According to Ivakhiv, while the Ukrainian Pagan milieu is diverse, many groups tend to see their religion as part of their national identity, and might be incentivized further to fight in the current war. “Many Ukrainian Pagans are nationalistically inclined and see the revival of traditional or Pagan faith/practice as part of the revival of Ukrainian nationhood,” he says. “For these, the current struggle against a foreign (if ‘traditional’) oppressor may be existential.”
For many Ukrainians, who shun the Eurasian dimension of Putin’s neo-imperialistic geopolitical project, Pagan folklore and traditions form a powerful symbol of national identity and independence. “Since Pagan traditions were retained within Christian practice, many Ukrainians consider them to be simply part of traditional Ukrainian culture. In this sense, Ukrainian Pagan and native faith movements are a more overt and ‘intensified’ expression of something that is found more broadly in Ukrainian culture, and that these days is often celebrated as ‘authentically Ukrainian,’” adds Ivakhiv.

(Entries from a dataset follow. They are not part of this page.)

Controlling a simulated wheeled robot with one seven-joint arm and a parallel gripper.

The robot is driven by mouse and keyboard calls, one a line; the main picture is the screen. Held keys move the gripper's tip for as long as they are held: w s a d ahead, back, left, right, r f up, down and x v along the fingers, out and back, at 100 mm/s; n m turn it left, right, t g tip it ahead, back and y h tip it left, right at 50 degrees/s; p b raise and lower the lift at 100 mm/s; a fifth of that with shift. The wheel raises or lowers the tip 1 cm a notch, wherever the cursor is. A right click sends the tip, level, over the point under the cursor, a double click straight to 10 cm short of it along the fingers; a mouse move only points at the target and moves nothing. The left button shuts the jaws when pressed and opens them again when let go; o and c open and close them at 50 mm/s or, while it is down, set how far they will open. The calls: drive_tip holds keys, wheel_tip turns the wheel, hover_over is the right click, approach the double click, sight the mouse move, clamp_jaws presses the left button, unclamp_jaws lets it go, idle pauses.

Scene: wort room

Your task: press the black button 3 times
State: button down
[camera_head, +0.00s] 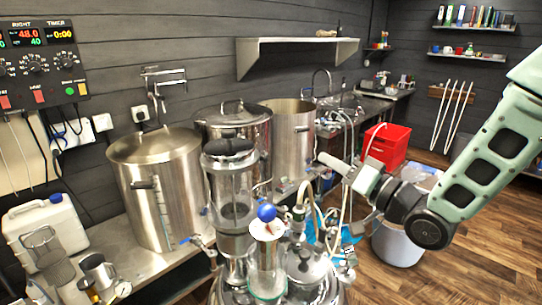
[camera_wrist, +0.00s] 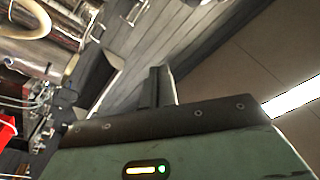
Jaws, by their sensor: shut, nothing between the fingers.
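A black control panel (camera_head: 40,65) hangs on the wall at the upper left in the head view. It has lit displays, dark round knobs, red switches and a green round button (camera_head: 68,90). I cannot make out a separate black button for certain. My gripper (camera_head: 325,159) is in the middle of the head view, reaching in from the right, far to the right of the panel and apart from it. Its fingers (camera_wrist: 157,86) also show in the wrist view, shut and empty. The panel is not visible in the wrist view.
Large steel pots (camera_head: 158,190) stand on the bench below and right of the panel. Glass and steel vessels, including one with a blue ball (camera_head: 267,212), stand in front. A white jug (camera_head: 45,235) is at the left. A red crate (camera_head: 387,145) is behind my arm.

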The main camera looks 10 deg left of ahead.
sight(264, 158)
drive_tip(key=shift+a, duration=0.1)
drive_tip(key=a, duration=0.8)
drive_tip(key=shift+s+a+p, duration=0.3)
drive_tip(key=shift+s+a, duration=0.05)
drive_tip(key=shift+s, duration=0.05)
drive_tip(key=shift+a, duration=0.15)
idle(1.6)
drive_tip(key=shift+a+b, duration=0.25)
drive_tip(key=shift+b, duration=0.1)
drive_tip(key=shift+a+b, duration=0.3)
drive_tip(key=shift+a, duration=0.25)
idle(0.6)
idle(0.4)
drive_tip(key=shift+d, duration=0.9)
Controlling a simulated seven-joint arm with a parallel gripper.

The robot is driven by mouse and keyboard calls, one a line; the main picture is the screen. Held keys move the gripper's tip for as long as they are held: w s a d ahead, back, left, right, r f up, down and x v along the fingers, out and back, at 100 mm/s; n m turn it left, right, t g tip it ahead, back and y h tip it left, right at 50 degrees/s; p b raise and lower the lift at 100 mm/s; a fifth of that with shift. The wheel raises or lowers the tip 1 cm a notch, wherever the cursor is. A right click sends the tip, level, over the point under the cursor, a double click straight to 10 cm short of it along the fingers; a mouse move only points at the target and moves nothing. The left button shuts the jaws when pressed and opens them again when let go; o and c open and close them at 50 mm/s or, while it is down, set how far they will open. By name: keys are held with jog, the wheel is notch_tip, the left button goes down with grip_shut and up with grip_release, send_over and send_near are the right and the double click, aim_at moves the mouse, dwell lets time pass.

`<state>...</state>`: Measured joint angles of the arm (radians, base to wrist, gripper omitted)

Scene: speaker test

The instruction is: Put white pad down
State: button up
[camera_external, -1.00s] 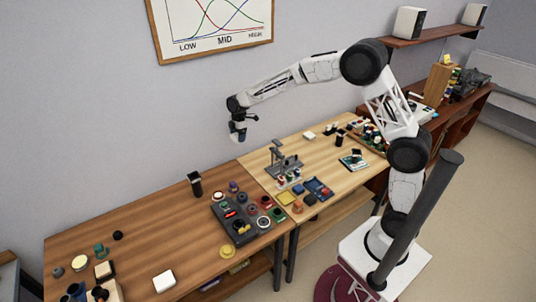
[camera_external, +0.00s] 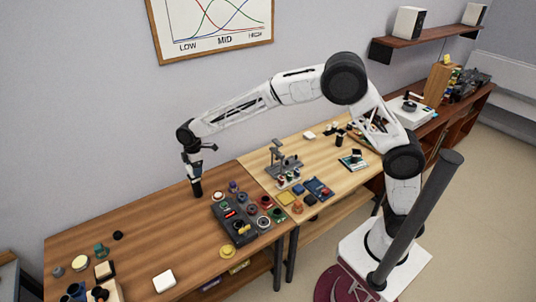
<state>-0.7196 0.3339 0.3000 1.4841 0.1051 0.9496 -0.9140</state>
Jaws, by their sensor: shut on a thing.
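My gripper (camera_external: 195,177) is low over the back of the left wooden table, directly over a black cylinder (camera_external: 197,190). It is shut on a thing too small and covered to make out. I cannot tell whether it touches the cylinder. A white square pad (camera_external: 164,280) lies flat near the front edge of the same table, well apart from my gripper. Another small white block (camera_external: 309,135) lies at the back of the lighter table.
A dark panel with knobs and buttons (camera_external: 232,226) stands right of my gripper. Yellow and blue trays (camera_external: 286,199) and a grey stand (camera_external: 283,160) are on the lighter table. Dark cups (camera_external: 75,290) crowd the left corner. The middle of the left table (camera_external: 160,235) is clear.

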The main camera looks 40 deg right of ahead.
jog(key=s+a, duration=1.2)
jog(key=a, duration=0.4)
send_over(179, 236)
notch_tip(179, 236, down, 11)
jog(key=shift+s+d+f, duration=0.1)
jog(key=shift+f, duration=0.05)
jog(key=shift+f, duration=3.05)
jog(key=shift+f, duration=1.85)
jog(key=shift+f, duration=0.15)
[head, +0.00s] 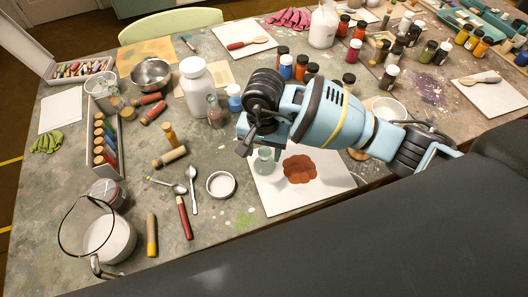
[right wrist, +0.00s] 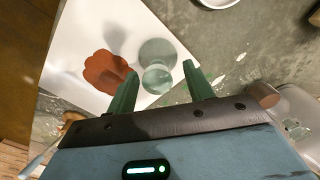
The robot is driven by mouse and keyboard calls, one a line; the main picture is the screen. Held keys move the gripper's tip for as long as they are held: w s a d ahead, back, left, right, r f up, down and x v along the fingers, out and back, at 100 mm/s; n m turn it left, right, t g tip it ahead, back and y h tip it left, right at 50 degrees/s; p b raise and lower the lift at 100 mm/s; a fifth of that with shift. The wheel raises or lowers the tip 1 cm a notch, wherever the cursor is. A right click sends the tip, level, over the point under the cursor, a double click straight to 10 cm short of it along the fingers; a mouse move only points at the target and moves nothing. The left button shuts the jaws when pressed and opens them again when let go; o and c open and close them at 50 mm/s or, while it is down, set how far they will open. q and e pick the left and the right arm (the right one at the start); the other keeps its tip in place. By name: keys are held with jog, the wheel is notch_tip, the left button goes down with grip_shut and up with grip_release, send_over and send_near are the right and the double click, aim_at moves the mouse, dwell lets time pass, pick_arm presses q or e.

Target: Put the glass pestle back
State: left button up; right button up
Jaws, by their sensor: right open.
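The glass pestle (head: 263,161) is a pale green, see-through piece on the white slab (head: 283,203), beside a patch of red-brown pigment (head: 299,169). In the right wrist view the glass pestle (right wrist: 157,77) shows as a round knob over a wider disc. My right gripper (right wrist: 160,82) is open, its two green fingers on either side of the pestle's knob in that picture. I cannot tell whether they touch it. In the head view my right gripper (head: 246,142) hangs over the slab's back left edge and partly hides the pestle. My left gripper is not in view.
A shallow white dish (head: 221,185) and two spoons lie further left. Several pigment jars stand behind the arm.

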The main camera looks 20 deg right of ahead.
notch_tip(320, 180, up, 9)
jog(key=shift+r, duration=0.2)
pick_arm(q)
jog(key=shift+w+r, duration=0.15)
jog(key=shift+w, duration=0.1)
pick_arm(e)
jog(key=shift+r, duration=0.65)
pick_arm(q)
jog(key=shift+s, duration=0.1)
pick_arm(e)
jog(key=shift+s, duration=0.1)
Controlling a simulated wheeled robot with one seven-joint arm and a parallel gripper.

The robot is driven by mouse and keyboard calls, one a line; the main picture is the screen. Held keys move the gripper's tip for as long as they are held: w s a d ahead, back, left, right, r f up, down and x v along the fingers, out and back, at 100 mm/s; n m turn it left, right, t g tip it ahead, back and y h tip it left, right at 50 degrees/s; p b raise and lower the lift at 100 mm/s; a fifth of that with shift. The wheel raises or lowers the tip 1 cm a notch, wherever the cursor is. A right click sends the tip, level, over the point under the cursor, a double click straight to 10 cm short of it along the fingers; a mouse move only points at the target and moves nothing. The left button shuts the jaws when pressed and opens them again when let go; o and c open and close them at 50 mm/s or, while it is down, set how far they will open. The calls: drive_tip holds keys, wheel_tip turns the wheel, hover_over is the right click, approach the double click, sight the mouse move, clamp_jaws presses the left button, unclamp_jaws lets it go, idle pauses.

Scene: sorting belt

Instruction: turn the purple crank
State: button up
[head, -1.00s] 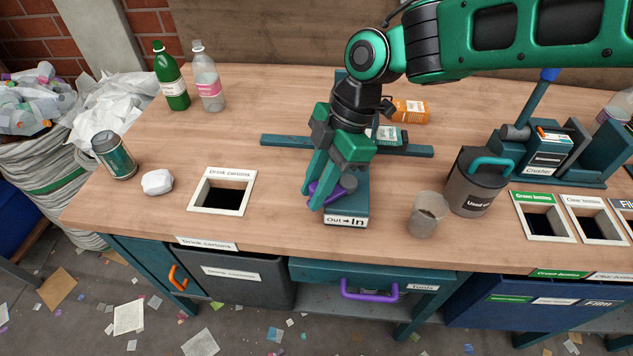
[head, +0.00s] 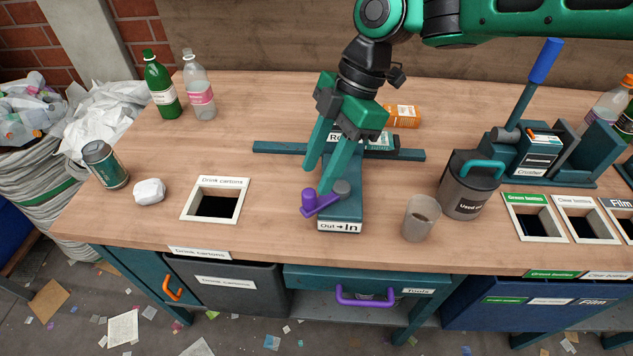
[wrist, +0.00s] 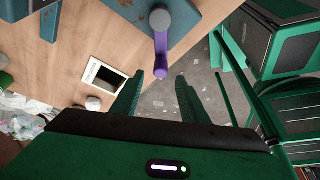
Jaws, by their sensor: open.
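The purple crank (head: 320,202) sits on the front end of a teal base on the table. Its arm runs from a grey hub (head: 342,188) toward the left, and an upright purple knob stands at its left end. A label reading "Out → In" (head: 339,227) is on the base's front. My gripper (head: 317,180) is open and empty, with its fingers just above and behind the crank. In the wrist view the crank (wrist: 161,55) shows beyond the open fingers (wrist: 160,100), its knob end roughly between them, apparently untouched.
A cup (head: 420,218) and a dark lidded container (head: 468,185) stand right of the crank. A drink-cartons opening (head: 187,212) and a crumpled white piece (head: 149,192) lie to the left. A drawer with a purple handle (head: 365,301) is below the front edge.

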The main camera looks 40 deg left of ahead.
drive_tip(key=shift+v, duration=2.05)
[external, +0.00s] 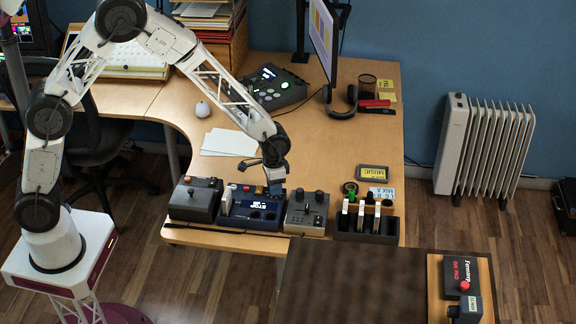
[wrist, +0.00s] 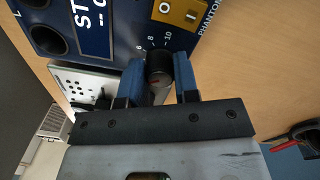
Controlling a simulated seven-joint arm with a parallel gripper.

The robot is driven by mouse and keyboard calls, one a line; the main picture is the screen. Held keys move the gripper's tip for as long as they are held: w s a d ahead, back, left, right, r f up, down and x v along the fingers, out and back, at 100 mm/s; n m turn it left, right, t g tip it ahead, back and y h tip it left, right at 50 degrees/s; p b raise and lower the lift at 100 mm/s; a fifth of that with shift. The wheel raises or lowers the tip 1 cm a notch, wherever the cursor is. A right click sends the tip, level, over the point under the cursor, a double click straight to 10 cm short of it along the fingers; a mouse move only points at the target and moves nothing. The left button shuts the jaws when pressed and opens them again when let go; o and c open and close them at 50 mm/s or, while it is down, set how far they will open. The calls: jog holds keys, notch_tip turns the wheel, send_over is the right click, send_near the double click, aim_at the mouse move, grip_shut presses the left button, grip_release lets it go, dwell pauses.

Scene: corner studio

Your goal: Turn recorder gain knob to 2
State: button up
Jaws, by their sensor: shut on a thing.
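The recorder (external: 240,221) is a dark blue box with white lettering at the desk's front edge in the external view. Part of its blue panel (wrist: 115,32) fills the upper left of the wrist view. The gain knob (wrist: 159,66) is black with a small reddish mark, beside printed numbers 6, 8 and 10. The lower numbers are hidden, so I cannot read its setting. My gripper (wrist: 160,76) has a blue fingertip on each side of the knob and is shut on it. In the external view my gripper (external: 275,187) points down over the recorder's back right corner, hiding the knob.
A yellow switch plate (wrist: 181,12) sits near the knob. A dark grey box (external: 195,202) stands left of the recorder; a grey knobbed box (external: 306,214) and a black rack (external: 366,236) stand to its right.

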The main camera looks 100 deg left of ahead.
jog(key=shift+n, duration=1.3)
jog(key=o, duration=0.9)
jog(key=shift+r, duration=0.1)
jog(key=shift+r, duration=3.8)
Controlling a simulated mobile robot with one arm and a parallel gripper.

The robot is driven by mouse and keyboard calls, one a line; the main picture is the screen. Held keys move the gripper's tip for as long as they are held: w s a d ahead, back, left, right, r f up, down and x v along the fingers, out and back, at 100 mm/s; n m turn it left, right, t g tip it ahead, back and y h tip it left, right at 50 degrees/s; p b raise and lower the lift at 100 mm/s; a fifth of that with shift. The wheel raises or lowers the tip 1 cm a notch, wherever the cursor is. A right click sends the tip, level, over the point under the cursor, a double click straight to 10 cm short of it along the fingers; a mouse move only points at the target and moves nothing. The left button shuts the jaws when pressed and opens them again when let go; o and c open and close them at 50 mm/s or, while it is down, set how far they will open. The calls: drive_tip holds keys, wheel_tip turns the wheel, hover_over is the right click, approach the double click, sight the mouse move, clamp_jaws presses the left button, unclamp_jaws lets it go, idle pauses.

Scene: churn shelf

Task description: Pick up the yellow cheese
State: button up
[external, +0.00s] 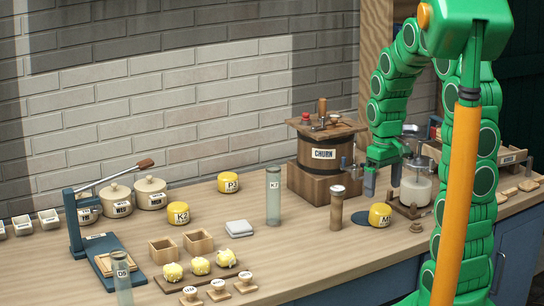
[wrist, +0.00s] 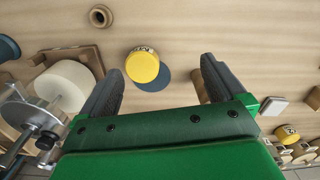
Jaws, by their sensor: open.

Regardless of whether they feel more connected to a pan-Slavic, Russian, Ukrainian, or even western form of contemporary practice, Ukrainian Pagans of all stripes are currently affected by the Russian invasion of their land. As the Russian army advances, shelling cities and murdering civilians and soldiers alike in the process, people of all stripes have joined the fight against the invader, and Ukrainian Pagans are assuredly engaged in the fight.
“From individual contacts and my general sense,” Ivakhiv concludes, “Pagans are in the same positions as other Ukrainians, afraid, sheltering, or active. I suspect some have taken up arms, and for some this is a sacred duty; for others, it is simply survival.”